Al volver la vista hacia usted y su tipo de política, no lo hago entera y únicamente mediante la abstracción que, en momentos de pena, lleva a un hombre a mirar fijamente una mancha de los manteles o un insecto en el suelo. Me doy cuenta, por supuesto, con esa clase de insulsa claridad, de que es usted en la práctica una mancha en el paisaje inglés y de que los políticos que le ensalzaron figuran entre las cosas de la tierra que se arrastran. Pero siento ahora, con toda sinceridad, menos el humor de burlarme de las falsas virtudes que exhiben, que el de probar de imaginar las virtudes más reales que ocultan con éxito.
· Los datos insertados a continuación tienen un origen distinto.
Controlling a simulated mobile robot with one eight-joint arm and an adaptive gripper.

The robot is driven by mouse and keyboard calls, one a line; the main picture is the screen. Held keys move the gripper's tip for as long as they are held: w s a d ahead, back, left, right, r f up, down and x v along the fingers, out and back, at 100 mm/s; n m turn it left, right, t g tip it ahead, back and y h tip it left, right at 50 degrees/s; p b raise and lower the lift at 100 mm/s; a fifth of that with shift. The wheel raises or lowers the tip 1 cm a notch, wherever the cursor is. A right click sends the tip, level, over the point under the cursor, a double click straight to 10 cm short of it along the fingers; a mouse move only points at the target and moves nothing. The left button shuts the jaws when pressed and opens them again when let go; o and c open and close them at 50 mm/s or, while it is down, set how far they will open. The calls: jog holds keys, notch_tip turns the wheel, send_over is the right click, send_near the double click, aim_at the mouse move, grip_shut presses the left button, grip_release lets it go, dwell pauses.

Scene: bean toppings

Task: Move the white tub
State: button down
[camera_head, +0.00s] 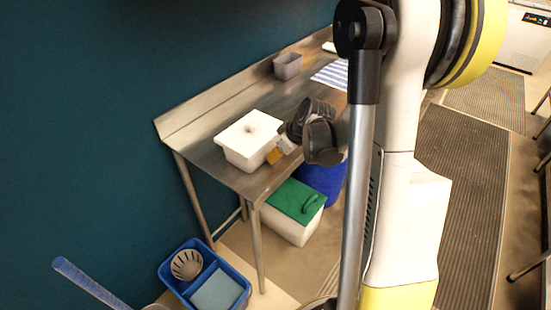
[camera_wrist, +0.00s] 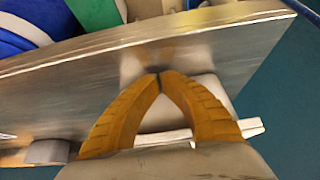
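The white tub (camera_head: 243,150) stands upright near the front end of the metal table, with a pale round knob on its flat top. My gripper (camera_head: 273,157) is at its right side, with the orange fingertips close to the tub's wall. In the wrist view, the two orange fingers (camera_wrist: 160,74) curve together and their tips meet, with nothing visible between the tips. The tub's pale body and rim (camera_wrist: 252,127) show behind the fingers. I cannot tell whether the fingers touch the tub.
The metal table (camera_head: 222,171) runs along the teal wall. A grey container (camera_head: 288,66) and striped cloth (camera_head: 331,74) lie farther back. Below are a green-lidded white bin (camera_head: 290,224), a blue barrel (camera_head: 325,183) and a blue crate (camera_head: 169,268). The table between tub and grey container is clear.

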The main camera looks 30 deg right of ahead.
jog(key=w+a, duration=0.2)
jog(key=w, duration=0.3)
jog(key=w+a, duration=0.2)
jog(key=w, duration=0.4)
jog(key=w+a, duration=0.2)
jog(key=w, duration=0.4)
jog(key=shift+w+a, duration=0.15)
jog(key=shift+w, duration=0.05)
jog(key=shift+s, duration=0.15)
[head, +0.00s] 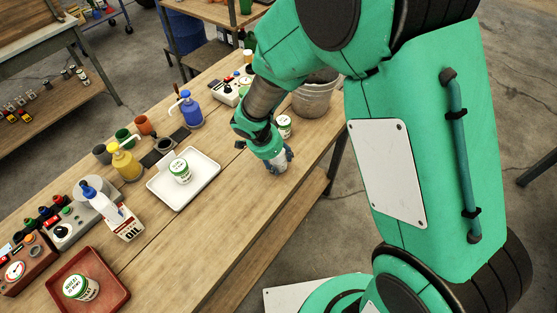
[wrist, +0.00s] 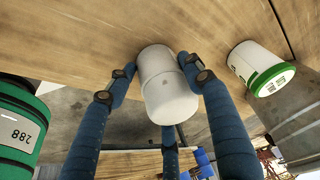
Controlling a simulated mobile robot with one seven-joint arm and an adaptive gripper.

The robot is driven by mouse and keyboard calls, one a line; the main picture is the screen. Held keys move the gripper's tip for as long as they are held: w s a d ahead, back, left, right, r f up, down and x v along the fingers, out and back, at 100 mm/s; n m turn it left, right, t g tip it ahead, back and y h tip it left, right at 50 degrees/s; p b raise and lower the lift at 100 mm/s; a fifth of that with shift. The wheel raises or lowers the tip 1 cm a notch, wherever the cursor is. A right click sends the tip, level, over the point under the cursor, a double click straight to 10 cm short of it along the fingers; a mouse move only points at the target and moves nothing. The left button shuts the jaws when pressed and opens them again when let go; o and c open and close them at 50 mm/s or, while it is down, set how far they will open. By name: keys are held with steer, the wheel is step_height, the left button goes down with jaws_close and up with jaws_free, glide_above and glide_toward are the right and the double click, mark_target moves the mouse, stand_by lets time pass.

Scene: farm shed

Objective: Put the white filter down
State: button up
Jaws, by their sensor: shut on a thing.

En su caso de usted hay menos dificultad, por lo menos en una cuestión. Estoy dispuesto a creer que fue la dependencia mutua de los miembros de su familia lo que ha requerido el sacrificio de la diginidad e independencia de mi país; y que si está decretado que la nación inglesa ha de perder su honor, será en parte porque ciertos hombres de la tribu de Isaacs mantuvieron su propia extraña lealtad privada. Estoy dispuesto a contárselo como una virtud; según su propio código quizá interprete las virtudes; pero este hecho sólo sería bastante para hacerme protestar contra cualquier hombre que profese su código e interprete nuestra ley. Y sobre este punto de su posición pública, y no con motivo de sentimientos personales, me dirijo hoy a usted.
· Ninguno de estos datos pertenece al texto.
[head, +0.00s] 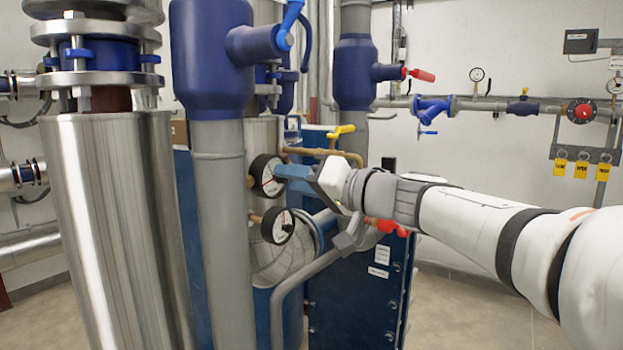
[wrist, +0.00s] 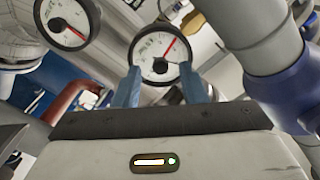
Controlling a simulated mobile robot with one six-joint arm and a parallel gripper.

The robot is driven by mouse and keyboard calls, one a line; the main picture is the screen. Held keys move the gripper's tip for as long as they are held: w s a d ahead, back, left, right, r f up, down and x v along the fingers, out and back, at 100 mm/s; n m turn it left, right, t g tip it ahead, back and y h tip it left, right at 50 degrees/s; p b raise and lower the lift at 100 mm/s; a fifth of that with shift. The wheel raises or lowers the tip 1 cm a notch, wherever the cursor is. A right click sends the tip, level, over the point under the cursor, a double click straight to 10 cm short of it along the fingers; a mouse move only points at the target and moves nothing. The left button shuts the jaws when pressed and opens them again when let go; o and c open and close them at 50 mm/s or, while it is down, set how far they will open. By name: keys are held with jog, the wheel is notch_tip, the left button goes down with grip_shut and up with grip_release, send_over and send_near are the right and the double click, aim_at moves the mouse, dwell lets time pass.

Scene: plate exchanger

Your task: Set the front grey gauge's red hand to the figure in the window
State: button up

No se trata de antipatía hacia ninguna raza, ni siquiera de antipatía hacia ninguna persona. No promueve la cuestión de detestarle a usted; más bien promovería, de algún extraño modo, la cuestión de amarle a usted. ¿Se le ha ocurrido alguna vez cuánto tendría que amarle a usted un buen conciudadano para tolerarle? ¿Ha considerado cuán caluroso, y aun loco, ha de ser nuestro afecto para el determinado corredor de bolsa que, de algún modo, se ha convertido en Presidente del Tribunal Supremo, para ser lo bastante fuerte para hacérnosle aceptar como tal Presidente? No se trata de cuánto nos desagrada usted, sino de cuánto nos agrada; de si le amamos a usted más que a Inglaterra, más que a Europa, más que a Polonia, columna de Europa, más que el honor, más que la libertad, más que los hechos. No se trata, en resumen de cuánto nos desagrada, sino de hasta qué punto se puede esperar que le adoremos, muramos por usted, decaigamos y degeneremos por usted; que por su causa seamos despreciados, que por su causa seamos despreciables.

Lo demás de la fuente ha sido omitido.